High rents were another primary contribution. Many of the ambitious newcomers figured that they could buy a house for about the same monthly amounts required for rent. In many instances they thriftily contrived to make the property pay for itself. Two- and three-flat buildings would furnish a family with a home while providing a considerable revenue from the rented flats. When old-fashioned houses too large for one family were bought, lodgers and boarders were often taken. Frequently wife and children added to the family income so that they might own a home.

A real estate dealer in Hyde Park said: "The Negro has purchased 90 per cent of the property where he lives, and 75 per cent of these are 'high-class colored men.'" This estimate is too high, but it shows the impression made by the large number of Negro home buyers.

An inquiry in two blocks on Prairie and Forest avenues disclosed that 40 per cent of the Negroes living on Prairie Avenue were property owners, in the intervening block on Thirty-seventh Street over 90 per cent were owners, while on Forest Avenue the Negro property owners were few.

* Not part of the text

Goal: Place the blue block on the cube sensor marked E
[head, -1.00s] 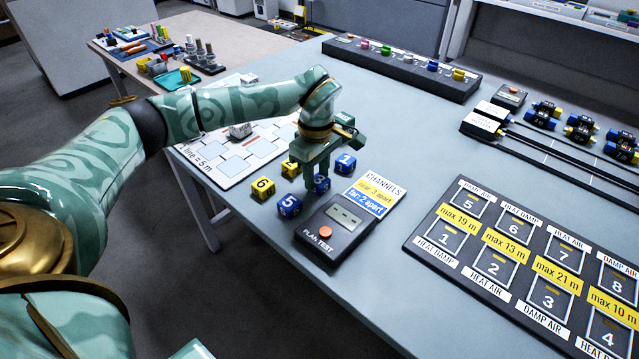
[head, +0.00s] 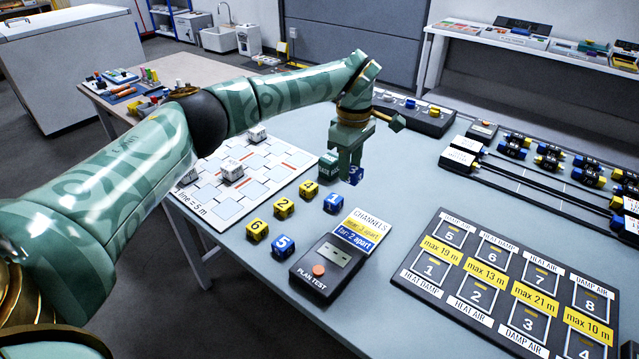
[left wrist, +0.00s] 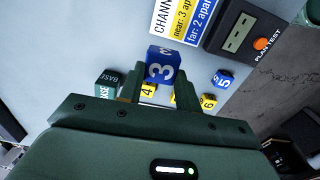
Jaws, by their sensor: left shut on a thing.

In 1920 the School of Civics canvassed a small area occupied by Negroes in the district west of State Street, a district where, because of their low economic status, they would not be expected to buy. Of 331 families, thirty, or 10 per cent, were owners, and all but one had been owners for from four to twenty years, so that they had not been influenced by the migration.

Of the impression made by the home-buying migrants a very intelligent Negro real estate dealer said, referring to the Chicago Negroes:

I will dare say that 90 per cent or even a greater number did not own their property. They rented. It seems there has been a different spirit instilled into the northern colored man. We bow to the southern man because he is a home owner. The northern man was satisfied to rent. I was born in Chicago and felt the same as others do.

The present trend was indicated in these statements of two well-informed white real estate dealers on the South Side: "The colored people are demanding homes and the tendency is to buy"; and that Negroes were continuing to buy homes in the district between Thirty-ninth and Forty-seventh streets, Cottage Grove Avenue and State Street, more sales being made to Negroes in that particular location than in any other. And this has been during a period of acute and general housing famine in every large city.

Methods of purchase.—When Negroes first began to buy dwellings during the migration years, the average price was $4,000 to $5,000, and the initial payment, usually $500, ranged from $300 to $1,000. The time for payment was ordinarily three years, though some contracts were for five years. Later on Negroes began to buy houses or apartment buildings running as high as $8,000 or $10,000, and the payments were increased proportionately.

That the Negro assumed a heavy load, sometimes more than he could reasonably be expected to carry, was the opinion of several careful observers. While the surplus from his wages might be expected to cover the monthly payments, money for taxes, repairs, and insurance would have to come from the wages of wife or children, or from lodgers.

In April, 1920, when work at high wages was abundant, a well-informed Negro real estate dealer said that any Negro family head could then assume payments of from $40 to $55 a month on purchased property. But many Negroes made contracts calling for monthly payments of $65 to $75.